>> Begin

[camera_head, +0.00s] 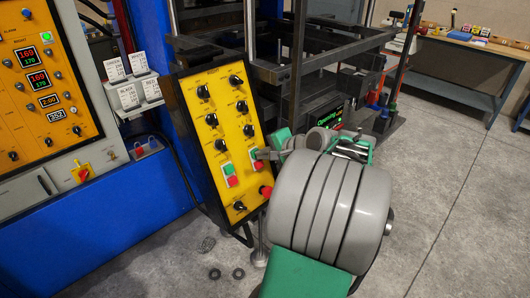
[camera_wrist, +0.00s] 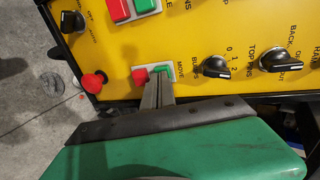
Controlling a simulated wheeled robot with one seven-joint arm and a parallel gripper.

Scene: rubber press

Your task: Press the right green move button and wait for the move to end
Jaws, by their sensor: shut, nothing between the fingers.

>> End

TASK ▸ Give an exact copy of the material, leaving out every picture.

WRITTEN SOLUTION ▸
[camera_head, +0.00s] 
[camera_wrist, +0.00s] 
Controlling a simulated wheeled robot with one seven-joint arm and a parallel gripper.

Scene: rubber press

Your task: Press the right green move button and wait for the move to end
Jaws, by their sensor: shut, nothing between the fingers.

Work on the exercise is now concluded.